Trinity Episcopal Church, Bristol (1949)

Trinity Episcopal Church

Episcopalians in Bristol separated from the dominant Congregational church in 1747. They built a church in 1754, located on the site of the later Thomas H. Patterson School (now Patterson Place Apartments). This early church closed during the Revolutionary War in the face of strong anti-Loyalist feeling. After the war, the dilapidated church was sold to be used as a barn (it later burned in a fire). A new Episcopal church, called Trinity Church, was built in 1834 on Maple Street. This building was sold and moved to Forestville to become the a Methodist Church. It was later destroyed in a fire. The next Trinity Church building was constructed on Main Street in 1862. It was moved around the corner to High Street, across from the Bristol Public Library, in 1889. When this church was destroyed by fire in 1945, Dudley S. Ingraham donated land on Summer Street–the site of a house that had been destroyed by fire–for a new Trinity Church, which was dedicated on Easter Day, 1949. The church’s rose window, facing Summer Street, was given by Ingraham in memory of his son, Dudley, Jr., who was killed in action during World War II. The church’s tower and parish house were added in 1954. At the start of the twenty-first century, Trinity Episcopal Church became one of the “Connecticut Six,” a group of Episcopal churches whose orthodox beliefs conflict with those of the state’s Episcopal hierarchy. Threatened with a lawsuit by the Episcopal Diocese of Connecticut, the congregation vacated the church building on Summer Street in 2008 and became Holy Trinity Anglican Church, affiliated with the Convocation of Anglicans in North America, a mission of the Anglican Church of Nigeria.

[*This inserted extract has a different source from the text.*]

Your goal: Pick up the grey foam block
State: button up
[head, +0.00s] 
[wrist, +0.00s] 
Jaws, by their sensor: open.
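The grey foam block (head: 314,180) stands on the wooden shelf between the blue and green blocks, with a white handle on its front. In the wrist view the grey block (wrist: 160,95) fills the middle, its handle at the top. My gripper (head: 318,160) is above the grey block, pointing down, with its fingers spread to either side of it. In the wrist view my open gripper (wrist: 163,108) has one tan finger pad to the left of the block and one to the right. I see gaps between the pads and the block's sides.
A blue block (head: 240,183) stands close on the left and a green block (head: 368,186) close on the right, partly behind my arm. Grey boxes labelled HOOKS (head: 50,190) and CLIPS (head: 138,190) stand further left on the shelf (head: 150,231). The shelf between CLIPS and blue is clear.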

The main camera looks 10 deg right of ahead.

Bristol Public Library (1906)

Bristol Public Library

The Bristol Public Library first opened in 1892 in cramped quarters in a building on Main Street. In 1896 it moved to the Charles Treadway house at the corner of Main and High Streets. On this site a new library was built in 1906 and dedicated the following year. A Colonial Revival building, it was designed by Wilson Potter of New York, who specialized in academic buildings. A Children’s Library wing and an Auditorium were later added on the north side of the building, but these were razed in 2006 for a new addition, which better reflects the original Colonial Revival architecture.

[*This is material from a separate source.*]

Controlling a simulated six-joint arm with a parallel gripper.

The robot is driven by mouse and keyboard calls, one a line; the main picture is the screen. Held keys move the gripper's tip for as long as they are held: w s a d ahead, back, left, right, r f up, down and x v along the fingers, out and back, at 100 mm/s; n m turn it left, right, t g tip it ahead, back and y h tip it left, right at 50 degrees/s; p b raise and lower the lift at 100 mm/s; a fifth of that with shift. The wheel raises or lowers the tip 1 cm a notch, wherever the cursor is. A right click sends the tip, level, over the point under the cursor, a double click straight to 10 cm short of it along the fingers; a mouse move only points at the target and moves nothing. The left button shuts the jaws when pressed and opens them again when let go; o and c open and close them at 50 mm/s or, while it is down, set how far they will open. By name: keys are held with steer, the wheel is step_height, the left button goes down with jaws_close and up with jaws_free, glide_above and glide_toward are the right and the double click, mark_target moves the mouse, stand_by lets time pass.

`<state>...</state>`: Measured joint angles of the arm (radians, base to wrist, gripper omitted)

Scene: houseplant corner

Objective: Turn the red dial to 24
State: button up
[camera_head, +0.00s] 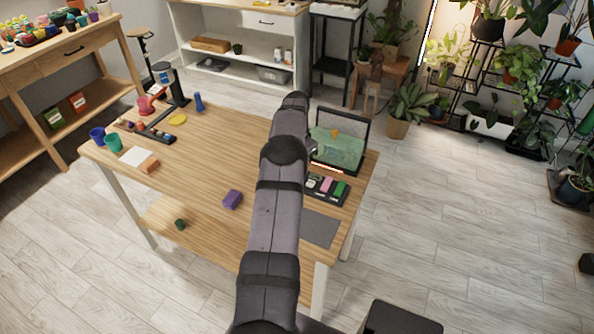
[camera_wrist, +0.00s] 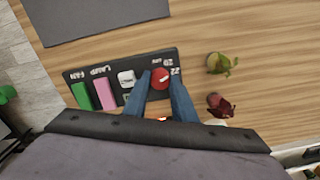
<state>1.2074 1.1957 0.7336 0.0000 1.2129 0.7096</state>
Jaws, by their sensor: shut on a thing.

Bristol National Bank (1904)

Bristol National Bank

The Bristol National Bank, organized by John H. Sessions and Charles S. Treadway, was chartered in 1875. Sessions was president until his death in 1899 and was succeeded by Treadway, who died in 1905. The bank occupied a building on Main Street, built in 1877-1878, until a new building (245-247 Main Street), built in 1904-1905, was ready for occupancy in August, 1905. The 1878 building was then demolished, as the Hartford Courant described the plans on March 31, 1904, “so that the bank will have an open space between it and the driveway which goes to the freight depot of the “Consolidated” railroad.” As the Courant described the new building on August 3, 1905:

The bank building occupies one lot north of the old bank on Main street, which was erected in 1878. It has a liberal frontage on Main street and is two stories high. The construction is of Roman brick with white marble trimmings and in front are four large pillars. There are two floors; the first is used exclusively by the bank and the second contains the law offices of Judge Roger S. Newell, William J. Malone, the probate court rooms, and the patent law department of the New Departure Manufacturing Company, which occupies three rooms.

The building was designed by Theodore Peck and built by the Torrington Building Company. In 1922, the bank moved again, this time to a new building, located further south on Main Street.

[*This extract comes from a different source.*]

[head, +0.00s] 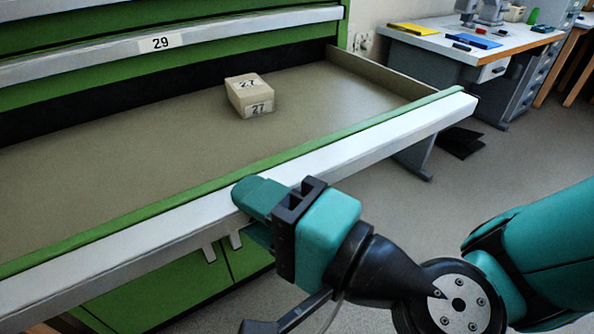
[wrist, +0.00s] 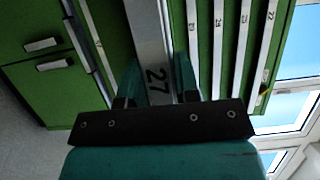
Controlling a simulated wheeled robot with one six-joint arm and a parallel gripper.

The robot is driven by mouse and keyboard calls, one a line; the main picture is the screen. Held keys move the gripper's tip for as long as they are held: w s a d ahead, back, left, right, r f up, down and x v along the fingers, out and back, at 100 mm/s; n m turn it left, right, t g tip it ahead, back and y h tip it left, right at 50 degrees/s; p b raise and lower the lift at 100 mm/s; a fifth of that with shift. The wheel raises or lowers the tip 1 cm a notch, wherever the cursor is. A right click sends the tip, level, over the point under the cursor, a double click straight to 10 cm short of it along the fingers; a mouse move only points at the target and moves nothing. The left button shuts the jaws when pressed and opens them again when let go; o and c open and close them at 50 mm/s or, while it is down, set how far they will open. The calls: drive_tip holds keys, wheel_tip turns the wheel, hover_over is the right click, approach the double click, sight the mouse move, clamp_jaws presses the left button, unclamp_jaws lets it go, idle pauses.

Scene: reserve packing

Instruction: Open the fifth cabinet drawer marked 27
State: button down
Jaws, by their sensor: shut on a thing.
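The drawer (head: 150,150) stands pulled out from the green cabinet in the head view, its flat tan inside showing. Its white front rail (head: 370,138) runs from lower left to upper right. In the wrist view the rail (wrist: 146,35) bears the label 27 (wrist: 157,85), between my two teal fingers. My gripper (head: 252,205) is shut on this rail, with one finger above and the other partly hidden below it. The rail's label is not visible in the head view.
A small tan box (head: 248,96) marked 27 lies inside the drawer. The drawer above, marked 29 (head: 160,43), is shut. A workbench (head: 445,43) with tools stands at the back right. Grey floor (head: 400,215) is open right of the drawer.

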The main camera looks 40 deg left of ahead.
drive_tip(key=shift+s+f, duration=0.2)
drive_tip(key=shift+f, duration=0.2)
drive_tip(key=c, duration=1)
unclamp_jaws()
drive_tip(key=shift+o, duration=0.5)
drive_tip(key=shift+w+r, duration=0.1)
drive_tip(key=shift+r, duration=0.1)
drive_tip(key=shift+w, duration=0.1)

Bristol Trust Company (1907)

Walter Percival Crabtree designed the Bristol Trust Company building, now a branch of Webster Bank, which is located at 150 Main Street, on the northeast corner of Main and Riverside Avenue in Bristol. The company was incorporated in 1907, the same year the marble Neoclassical building with monumental brass doors was built. Outside, the building was surrounded by landscaped grounds, while the interior was designed by Mortensen and Holdensen, a Boston firm that created many interiors of public buildings and theaters at the time. The bank was later expanded to the north with the addition of space for a drive-in teller window.